>> start

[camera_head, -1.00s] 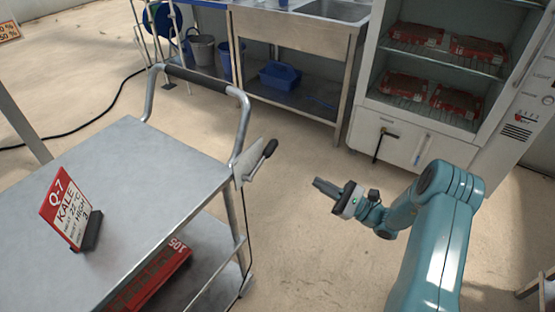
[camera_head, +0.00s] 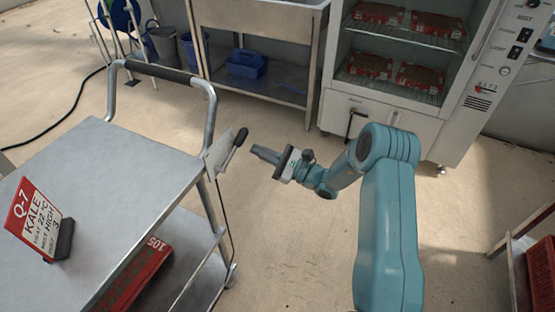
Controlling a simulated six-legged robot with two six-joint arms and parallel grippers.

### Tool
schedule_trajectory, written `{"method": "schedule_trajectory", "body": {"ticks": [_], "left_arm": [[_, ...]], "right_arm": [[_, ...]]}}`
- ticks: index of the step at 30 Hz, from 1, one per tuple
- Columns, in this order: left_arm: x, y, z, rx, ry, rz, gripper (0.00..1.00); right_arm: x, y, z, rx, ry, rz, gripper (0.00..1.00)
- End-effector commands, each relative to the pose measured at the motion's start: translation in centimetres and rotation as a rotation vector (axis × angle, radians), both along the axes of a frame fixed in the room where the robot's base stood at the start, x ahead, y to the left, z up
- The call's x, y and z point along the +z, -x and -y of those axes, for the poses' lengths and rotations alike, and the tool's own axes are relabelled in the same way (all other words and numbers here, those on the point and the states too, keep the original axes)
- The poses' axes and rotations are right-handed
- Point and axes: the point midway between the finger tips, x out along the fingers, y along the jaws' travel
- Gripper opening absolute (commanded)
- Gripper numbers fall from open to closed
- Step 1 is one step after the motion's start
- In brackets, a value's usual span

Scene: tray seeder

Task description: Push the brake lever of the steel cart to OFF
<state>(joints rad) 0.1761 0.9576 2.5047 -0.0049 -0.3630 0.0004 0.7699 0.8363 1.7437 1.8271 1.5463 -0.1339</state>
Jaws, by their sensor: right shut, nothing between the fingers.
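The steel cart (camera_head: 120,165) stands at the left with its handle at the far end. Its brake lever (camera_head: 235,146) has a black grip and sits on a pale plate (camera_head: 217,156) at the cart's right far corner. The lever tilts up and to the right. My right gripper (camera_head: 256,151) is shut and empty, its fingertips pointing left at the lever, just right of it. A small gap seems to show between them; contact is hard to judge. Any OFF marking is too small to read. My left gripper is out of view.
A red and white Q-7 KALE sign (camera_head: 33,216) stands on the cart top. A red tray (camera_head: 140,273) lies on the lower shelf. A steel sink bench (camera_head: 262,20) and a white cabinet with red trays (camera_head: 385,115) stand behind. The floor between is clear.

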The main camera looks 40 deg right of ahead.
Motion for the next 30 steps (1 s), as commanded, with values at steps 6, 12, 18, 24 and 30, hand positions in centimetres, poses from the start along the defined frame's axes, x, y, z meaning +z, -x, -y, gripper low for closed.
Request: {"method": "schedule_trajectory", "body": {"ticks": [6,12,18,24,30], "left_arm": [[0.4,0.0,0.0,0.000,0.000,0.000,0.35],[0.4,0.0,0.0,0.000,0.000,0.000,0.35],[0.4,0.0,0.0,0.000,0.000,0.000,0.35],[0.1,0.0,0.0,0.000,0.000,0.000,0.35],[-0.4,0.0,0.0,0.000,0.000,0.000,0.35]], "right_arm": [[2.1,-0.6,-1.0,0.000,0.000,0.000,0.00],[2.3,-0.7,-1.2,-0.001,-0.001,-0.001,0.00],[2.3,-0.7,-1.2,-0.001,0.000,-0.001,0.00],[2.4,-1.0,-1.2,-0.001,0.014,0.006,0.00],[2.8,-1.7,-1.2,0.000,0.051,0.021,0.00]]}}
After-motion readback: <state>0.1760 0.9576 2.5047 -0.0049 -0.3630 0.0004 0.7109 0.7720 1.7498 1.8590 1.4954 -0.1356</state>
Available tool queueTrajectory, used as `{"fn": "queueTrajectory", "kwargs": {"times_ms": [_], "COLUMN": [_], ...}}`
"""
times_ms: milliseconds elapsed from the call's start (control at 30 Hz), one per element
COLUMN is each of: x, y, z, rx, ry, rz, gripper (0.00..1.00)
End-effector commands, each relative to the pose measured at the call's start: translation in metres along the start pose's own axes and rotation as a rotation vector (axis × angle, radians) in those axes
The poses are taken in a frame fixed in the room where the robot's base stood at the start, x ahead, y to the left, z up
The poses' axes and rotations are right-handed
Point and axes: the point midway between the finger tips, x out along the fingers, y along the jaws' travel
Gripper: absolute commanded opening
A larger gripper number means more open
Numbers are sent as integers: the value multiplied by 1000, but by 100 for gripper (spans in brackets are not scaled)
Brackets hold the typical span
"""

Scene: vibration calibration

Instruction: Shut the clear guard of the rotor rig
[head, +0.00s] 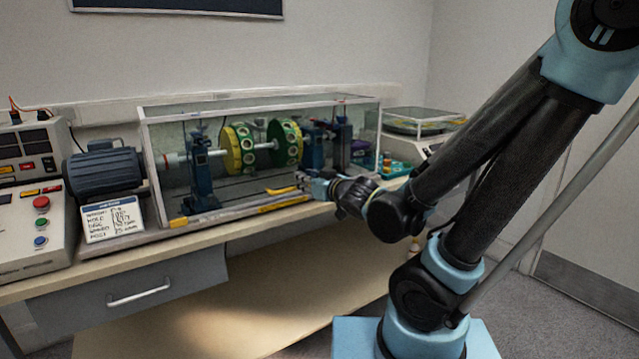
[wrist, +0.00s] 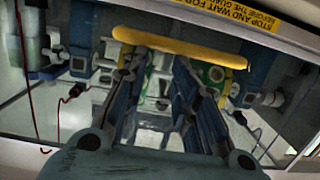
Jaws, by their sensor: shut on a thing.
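The clear guard (head: 262,100) is a framed see-through box over the rotor rig. In the head view it looks down over the rig; I cannot tell whether its lower edge is fully seated. Its yellow bar handle (head: 283,190) is low at the front and crosses the wrist view (wrist: 180,47). My gripper (head: 304,180) is at the right end of the handle in the head view. In the wrist view its fingers (wrist: 158,62) reach the bar and are shut on it. Behind the guard are two green-and-yellow discs (head: 238,150) on a shaft between blue stands (head: 201,172).
A yellow warning label (head: 285,207) runs along the rig's front edge. A motor (head: 104,172), a written card (head: 113,221) and a control box (head: 32,200) stand left. A clear-covered instrument (head: 425,122) and a teal tray (head: 397,168) are right. The bench has a drawer (head: 138,292).

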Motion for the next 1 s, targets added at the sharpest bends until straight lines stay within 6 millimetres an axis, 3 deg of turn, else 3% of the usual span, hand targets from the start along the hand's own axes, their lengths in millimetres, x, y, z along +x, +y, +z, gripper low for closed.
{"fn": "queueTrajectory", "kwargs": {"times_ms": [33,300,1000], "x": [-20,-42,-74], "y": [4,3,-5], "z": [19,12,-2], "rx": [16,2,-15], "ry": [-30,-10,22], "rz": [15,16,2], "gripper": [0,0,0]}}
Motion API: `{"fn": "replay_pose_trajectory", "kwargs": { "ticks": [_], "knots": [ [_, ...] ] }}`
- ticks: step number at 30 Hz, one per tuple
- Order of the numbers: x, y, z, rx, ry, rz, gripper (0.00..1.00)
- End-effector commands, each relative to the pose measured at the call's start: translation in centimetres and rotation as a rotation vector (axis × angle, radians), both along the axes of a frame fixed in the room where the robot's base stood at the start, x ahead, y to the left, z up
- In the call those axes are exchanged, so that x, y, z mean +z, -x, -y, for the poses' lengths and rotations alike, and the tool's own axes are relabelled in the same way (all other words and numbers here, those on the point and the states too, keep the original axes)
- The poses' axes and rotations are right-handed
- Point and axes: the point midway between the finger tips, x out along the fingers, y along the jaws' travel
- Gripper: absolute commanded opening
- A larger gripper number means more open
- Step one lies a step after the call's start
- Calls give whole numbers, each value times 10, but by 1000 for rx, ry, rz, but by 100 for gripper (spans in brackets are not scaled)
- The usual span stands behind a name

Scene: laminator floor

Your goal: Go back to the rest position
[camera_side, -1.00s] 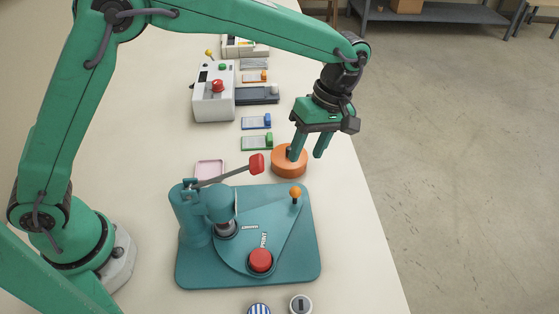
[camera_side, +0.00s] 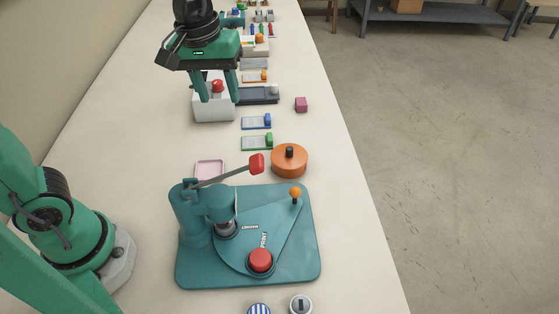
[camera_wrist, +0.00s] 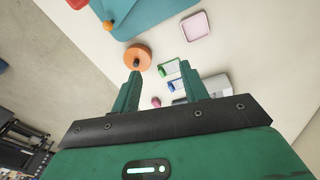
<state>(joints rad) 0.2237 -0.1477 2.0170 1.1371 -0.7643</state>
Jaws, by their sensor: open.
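My gripper (camera_side: 216,84) is raised over the far part of the table in the side view, in front of the white machine with a red button (camera_side: 212,108). Its two green fingers point down, apart, with nothing between them. In the wrist view my gripper (camera_wrist: 162,78) is also open and empty. The orange round pot with a black knob (camera_side: 289,160) stands on the table, away from the fingers. It also shows in the wrist view (camera_wrist: 138,55).
A teal press (camera_side: 290,255) with a red-tipped lever stands in front. Small items crowd the far end. Floor is right of the table.

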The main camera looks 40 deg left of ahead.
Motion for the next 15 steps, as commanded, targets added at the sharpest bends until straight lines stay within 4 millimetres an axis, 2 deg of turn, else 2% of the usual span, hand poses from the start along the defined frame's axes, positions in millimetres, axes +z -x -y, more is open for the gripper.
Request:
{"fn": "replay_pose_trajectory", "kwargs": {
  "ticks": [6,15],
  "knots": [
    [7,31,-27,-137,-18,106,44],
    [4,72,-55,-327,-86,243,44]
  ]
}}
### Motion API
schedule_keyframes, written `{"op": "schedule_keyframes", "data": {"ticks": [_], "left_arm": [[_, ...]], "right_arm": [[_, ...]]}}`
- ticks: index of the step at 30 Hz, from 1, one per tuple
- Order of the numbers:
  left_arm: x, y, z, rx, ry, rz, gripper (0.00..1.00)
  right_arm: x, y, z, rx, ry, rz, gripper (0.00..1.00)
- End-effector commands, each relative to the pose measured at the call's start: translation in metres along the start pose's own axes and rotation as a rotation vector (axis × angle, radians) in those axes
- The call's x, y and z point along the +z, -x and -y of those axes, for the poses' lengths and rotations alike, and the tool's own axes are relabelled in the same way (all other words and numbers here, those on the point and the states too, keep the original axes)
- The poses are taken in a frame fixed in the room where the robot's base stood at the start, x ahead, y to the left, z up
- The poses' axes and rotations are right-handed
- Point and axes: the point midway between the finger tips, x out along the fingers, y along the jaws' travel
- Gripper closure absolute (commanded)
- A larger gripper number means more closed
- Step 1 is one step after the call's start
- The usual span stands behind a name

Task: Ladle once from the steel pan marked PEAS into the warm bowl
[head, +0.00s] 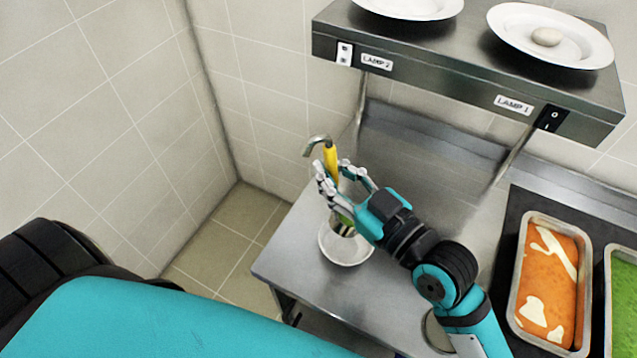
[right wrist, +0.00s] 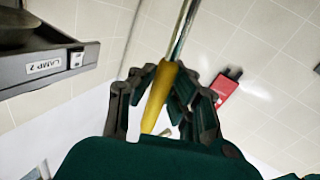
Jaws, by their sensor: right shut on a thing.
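My right gripper (head: 345,180) is shut on the yellow handle of a ladle (head: 331,160), whose hooked metal end points up. The handle (right wrist: 160,95) also shows between the fingers in the right wrist view. The ladle's steel cup is low, at the white bowl (head: 346,251) on the steel counter, with some green showing just above it. Whether the cup touches the bowl, and what the bowl holds, I cannot tell. A steel pan of green food (head: 625,300) is cut off at the right edge; no PEAS mark is readable. My left gripper is out of view.
A steel pan of orange food (head: 548,285) with pale patches stands left of the green one. A lamp shelf (head: 450,85) with white plates (head: 550,35) hangs above the counter. The counter (head: 300,255) is bare left of the bowl. A red object (right wrist: 226,90) shows in the wrist view.

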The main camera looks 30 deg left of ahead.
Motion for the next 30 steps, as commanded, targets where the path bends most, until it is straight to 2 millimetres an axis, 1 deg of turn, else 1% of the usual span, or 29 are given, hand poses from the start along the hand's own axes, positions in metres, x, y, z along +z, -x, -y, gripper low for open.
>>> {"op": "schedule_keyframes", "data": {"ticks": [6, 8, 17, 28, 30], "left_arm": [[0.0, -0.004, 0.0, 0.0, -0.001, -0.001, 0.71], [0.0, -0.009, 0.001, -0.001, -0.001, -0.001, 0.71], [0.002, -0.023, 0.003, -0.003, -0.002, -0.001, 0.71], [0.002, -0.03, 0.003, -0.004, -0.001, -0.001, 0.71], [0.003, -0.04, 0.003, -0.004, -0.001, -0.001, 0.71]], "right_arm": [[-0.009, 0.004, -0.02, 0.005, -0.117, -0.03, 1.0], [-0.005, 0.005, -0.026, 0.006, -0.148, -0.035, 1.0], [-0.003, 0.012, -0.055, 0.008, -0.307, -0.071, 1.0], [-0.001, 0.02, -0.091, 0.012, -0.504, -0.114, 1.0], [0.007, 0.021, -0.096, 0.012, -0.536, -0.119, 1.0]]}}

>> end

- _Instructions for the task_:
The required output is an exact reproduction of the lines starting at the one that contains "The main camera looks 30 deg left of ahead." and ending at the one that contains "Motion for the next 30 steps, as". Both boundary lines belong to it.

- _Response_:
The main camera looks 30 deg left of ahead.
Motion for the next 30 steps, as commanded, targets where the path bends most, until it is straight to 2 millimetres an axis, 1 deg of turn, else 1% of the usual span, or 29 are given, hand poses from the start along the hand's own axes, positions in metres, x, y, z along +z, -x, -y, gripper low for open.

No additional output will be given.